Barney Frank Backs Heroin Legalization, Has 'Never Been Tempted' To Try It

Barney Frank Hasn't Tried Heroin, But Would Legalize It

WASHINGTON -- Former Rep. Barney Frank (D-Mass.) has not tried heroin. But he thinks it should be legal, along with a host of other drugs.

The Massachusetts Democrat is writing a book that will make the case for why the government is and can be a force of good, he told The Huffington Post in an interview. Part of Frank's case rests on the idea that if Congress could pay for more, important social services it provides would be regarded more favorably by the public.

So where does Washington find the cash? Frank offered two suggestions: "a very substantial reduction in military" and "the end of treating drugs as criminal."

Frank has made this case before, arguing at various points that marijuana should be legalized.
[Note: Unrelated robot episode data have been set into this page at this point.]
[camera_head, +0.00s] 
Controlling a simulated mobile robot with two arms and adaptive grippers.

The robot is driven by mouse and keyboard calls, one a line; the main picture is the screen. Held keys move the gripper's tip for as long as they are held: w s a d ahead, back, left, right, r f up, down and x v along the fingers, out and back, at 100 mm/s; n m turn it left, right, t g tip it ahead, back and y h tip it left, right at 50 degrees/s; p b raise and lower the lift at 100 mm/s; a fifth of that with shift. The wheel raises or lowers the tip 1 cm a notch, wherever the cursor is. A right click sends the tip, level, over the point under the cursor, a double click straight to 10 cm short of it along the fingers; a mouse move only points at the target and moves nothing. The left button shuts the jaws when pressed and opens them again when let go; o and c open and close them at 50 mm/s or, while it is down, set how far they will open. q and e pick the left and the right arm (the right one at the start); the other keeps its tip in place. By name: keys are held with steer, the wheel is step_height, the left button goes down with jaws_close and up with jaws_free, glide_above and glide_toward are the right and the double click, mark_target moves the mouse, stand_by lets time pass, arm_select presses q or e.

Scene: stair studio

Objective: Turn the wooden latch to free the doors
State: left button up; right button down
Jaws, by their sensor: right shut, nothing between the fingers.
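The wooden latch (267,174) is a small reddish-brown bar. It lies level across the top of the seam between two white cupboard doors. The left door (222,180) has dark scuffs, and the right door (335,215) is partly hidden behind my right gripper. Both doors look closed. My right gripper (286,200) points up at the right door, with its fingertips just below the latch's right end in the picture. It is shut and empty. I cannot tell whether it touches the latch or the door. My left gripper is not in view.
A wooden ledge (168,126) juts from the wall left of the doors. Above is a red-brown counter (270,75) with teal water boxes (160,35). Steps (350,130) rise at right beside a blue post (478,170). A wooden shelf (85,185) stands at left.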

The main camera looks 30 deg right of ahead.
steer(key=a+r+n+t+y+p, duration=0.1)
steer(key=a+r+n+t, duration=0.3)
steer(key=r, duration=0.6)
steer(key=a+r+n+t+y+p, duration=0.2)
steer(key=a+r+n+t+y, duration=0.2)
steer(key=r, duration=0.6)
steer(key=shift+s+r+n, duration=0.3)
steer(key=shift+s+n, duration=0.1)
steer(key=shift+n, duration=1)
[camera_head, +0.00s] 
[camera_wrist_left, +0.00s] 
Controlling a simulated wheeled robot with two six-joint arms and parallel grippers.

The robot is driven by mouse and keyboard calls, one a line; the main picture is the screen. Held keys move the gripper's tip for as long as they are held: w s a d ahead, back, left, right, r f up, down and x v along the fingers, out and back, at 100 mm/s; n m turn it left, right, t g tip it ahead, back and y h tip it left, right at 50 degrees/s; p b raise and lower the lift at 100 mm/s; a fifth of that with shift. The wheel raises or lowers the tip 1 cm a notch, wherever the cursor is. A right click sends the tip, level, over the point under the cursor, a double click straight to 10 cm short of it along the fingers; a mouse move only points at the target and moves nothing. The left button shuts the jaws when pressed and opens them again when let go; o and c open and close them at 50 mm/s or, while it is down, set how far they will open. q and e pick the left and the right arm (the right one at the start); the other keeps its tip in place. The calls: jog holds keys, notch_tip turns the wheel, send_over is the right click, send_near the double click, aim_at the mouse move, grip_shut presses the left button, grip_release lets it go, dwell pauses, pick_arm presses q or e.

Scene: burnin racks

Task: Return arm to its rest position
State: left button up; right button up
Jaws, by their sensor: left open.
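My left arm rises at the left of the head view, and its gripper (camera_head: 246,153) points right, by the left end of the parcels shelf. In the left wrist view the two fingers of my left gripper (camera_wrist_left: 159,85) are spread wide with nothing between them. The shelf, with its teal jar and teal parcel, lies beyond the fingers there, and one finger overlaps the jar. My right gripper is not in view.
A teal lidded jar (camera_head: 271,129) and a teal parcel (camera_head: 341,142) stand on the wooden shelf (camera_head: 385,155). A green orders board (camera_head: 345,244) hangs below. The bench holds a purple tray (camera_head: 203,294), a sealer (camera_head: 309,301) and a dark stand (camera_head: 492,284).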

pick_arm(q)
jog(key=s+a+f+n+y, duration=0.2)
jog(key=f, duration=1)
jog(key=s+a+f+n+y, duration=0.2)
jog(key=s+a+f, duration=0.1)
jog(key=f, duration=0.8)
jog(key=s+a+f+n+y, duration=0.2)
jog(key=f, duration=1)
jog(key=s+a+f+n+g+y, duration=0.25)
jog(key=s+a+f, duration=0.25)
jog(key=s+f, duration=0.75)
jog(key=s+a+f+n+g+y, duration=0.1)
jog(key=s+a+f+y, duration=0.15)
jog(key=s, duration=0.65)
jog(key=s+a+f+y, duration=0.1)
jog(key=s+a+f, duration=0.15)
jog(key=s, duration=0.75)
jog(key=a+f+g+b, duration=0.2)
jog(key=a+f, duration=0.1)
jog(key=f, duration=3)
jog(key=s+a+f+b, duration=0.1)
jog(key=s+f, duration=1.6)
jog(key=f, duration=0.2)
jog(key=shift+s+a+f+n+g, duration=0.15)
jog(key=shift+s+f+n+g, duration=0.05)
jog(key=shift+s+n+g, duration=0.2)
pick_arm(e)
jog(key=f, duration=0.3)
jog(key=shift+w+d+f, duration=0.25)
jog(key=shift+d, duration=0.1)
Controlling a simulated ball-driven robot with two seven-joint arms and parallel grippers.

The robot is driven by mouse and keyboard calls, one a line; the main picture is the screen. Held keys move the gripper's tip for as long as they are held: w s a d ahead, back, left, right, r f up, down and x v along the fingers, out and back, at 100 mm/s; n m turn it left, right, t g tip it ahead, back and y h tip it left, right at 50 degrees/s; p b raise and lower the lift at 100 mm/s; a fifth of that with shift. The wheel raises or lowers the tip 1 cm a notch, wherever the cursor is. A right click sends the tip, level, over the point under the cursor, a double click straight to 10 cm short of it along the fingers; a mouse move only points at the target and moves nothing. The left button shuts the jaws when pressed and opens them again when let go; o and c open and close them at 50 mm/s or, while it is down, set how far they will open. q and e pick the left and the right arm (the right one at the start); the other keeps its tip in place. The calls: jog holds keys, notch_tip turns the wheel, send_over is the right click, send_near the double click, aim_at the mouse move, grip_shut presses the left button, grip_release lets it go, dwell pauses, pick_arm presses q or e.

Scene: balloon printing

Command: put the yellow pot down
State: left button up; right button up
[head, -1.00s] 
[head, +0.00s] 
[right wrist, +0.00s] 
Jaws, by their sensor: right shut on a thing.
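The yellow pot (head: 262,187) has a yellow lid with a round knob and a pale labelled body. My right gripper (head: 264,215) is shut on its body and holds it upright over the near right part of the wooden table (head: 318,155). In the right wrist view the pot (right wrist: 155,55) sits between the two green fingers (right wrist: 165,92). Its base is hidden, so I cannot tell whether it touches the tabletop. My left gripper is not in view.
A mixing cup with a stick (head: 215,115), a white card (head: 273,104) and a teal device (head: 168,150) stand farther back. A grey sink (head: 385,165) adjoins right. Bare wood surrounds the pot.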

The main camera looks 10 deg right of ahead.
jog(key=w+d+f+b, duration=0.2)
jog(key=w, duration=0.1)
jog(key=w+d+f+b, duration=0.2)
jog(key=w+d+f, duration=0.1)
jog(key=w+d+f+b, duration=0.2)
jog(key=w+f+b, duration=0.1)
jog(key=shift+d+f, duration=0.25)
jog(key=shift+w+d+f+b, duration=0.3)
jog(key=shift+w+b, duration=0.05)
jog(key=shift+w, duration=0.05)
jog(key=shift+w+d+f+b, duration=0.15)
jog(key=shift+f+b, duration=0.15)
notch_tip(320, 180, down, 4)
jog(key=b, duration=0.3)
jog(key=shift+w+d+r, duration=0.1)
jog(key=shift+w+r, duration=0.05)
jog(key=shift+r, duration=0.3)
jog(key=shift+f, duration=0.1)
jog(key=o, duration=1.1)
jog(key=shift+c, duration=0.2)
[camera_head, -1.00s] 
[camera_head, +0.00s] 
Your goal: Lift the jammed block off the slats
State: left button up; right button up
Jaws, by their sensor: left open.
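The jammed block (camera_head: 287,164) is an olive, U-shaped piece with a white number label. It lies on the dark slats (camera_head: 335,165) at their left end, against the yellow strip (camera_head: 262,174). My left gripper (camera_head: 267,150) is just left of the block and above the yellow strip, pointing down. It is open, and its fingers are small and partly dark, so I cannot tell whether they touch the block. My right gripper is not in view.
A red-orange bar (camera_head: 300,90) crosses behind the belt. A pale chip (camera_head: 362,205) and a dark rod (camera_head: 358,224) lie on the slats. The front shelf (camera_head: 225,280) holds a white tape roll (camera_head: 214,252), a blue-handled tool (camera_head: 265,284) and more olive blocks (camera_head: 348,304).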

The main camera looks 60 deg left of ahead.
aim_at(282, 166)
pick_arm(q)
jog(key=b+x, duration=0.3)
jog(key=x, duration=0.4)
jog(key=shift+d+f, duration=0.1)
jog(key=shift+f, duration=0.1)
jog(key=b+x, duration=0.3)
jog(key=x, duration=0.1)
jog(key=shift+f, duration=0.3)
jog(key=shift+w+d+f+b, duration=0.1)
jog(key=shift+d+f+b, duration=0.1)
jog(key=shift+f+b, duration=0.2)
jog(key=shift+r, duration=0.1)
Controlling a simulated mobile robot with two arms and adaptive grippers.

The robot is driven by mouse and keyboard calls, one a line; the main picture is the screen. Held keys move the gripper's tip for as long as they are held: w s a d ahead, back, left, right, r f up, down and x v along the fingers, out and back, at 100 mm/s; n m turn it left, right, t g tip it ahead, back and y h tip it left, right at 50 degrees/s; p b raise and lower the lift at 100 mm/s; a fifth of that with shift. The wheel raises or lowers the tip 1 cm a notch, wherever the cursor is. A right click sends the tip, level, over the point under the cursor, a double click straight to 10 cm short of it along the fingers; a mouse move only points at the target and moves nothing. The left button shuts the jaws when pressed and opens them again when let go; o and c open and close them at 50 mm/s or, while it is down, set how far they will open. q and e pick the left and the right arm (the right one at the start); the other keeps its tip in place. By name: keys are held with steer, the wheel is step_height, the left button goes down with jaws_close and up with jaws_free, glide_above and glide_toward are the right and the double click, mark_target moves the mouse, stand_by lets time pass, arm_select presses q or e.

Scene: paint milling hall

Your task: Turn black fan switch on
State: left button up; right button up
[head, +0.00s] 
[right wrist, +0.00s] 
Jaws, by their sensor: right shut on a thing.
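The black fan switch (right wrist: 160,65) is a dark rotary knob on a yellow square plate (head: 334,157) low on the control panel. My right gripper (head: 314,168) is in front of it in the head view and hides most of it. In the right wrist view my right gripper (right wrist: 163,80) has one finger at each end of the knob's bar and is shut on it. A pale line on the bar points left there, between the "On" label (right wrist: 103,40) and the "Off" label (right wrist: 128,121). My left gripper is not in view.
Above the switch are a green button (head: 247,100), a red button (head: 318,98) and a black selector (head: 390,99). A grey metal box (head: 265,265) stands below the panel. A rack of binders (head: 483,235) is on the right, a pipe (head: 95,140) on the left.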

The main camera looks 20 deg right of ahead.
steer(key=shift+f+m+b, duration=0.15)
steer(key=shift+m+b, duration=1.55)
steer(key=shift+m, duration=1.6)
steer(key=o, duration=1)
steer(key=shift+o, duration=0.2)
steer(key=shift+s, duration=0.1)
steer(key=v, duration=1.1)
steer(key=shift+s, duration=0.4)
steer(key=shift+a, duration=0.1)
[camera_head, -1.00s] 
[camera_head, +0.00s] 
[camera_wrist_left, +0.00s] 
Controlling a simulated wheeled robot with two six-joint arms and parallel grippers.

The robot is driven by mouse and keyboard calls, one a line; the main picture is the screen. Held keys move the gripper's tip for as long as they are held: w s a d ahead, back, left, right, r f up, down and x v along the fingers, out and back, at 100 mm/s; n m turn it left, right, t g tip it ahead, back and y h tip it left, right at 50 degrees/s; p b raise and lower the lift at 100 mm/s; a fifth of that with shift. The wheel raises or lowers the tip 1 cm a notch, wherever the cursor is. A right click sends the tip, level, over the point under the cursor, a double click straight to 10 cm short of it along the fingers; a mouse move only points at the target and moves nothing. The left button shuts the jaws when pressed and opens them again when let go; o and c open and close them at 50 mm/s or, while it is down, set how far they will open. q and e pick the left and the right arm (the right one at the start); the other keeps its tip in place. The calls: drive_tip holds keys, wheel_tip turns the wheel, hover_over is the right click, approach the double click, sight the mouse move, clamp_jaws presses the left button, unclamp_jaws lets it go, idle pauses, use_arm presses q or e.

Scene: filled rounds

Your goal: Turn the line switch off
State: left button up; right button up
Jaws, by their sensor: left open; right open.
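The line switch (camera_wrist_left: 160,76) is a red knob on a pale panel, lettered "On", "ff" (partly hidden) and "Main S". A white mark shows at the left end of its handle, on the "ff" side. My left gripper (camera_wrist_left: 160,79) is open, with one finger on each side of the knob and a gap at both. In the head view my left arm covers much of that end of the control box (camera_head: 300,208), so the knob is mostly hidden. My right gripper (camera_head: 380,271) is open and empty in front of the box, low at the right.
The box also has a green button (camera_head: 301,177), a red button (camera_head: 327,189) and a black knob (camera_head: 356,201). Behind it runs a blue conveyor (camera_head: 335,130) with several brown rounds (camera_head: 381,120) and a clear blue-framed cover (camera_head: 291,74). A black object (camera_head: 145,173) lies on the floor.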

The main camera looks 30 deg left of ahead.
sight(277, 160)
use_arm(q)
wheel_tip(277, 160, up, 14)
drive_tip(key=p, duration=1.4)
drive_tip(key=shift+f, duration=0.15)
Frank told HuffPost that he isn't a pot smoker, despite his support for the drug's legalization. "I can't inhale," Frank said. "I have a bad sinus condition." But his husband does smoke, and Frank himself has tried "pot cookies" which didn't "have a huge effect on me," he said.

What wasn't clear was if Frank's openness to drug legalization ended with weed. It doesn't.

His general philosophy, he said, is that "if it affects me," then it is "none of your business." But, if a drug "affects the way I deal with other people," then there is an honest reason for prohibition. Heroin, he added, falls under the former category.

"The question is are there drugs that have a very good likelihood of making me misbehave towards others? I do not believe heroin is in that category," said Frank. "What makes people misbehave is the need to steal money to buy heroin. First of all, with cocaine, let's just cut through the bullsh*t. There are a lot of very high-functioning people in this society on cocaine. Cocaine is the rich people's drug. That is just silly."

Frank explained that he doesn't believe people "should be locked up for putting anything voluntarily in his or her own mouth," unless the drugs that they were taking made them "misbehave badly."

That distinction did not extend to "cocaine and heroin," he said, adding that he didn't believe either made people "crazy."

"Heroin, again, I think the major source of the problem is the way people have to steal to get it. Now, there are some drugs, PCP and other things, that have an instant lethal effect, and even there I wouldn't negatively want people to take it if it is a terrible health thing. You do want to restrict its manufacture."

When he served in Congress, Frank and former Rep. Ron Paul (R-Texas) were often the most outspoken voices in favor of drug legalization. Frank filed legislation to legalize marijuana in 1972. Paul went so far as to push for legalizing heroin, arguing that broader acceptance of the drug would decrease the amount of it that is used.

Frank explained his general philosophy as voting for those laws that only he himself would obey. It's why he voted to raise the speeding limit. "I speed," he said.

So has he or would he try heroin, The Huffington Post want to know.

"Never been tempted," said Frank. "I like to be in control. I don’t drink very much either. I almost never drink hard liquor. I have maybe a glass of wine every two or three days."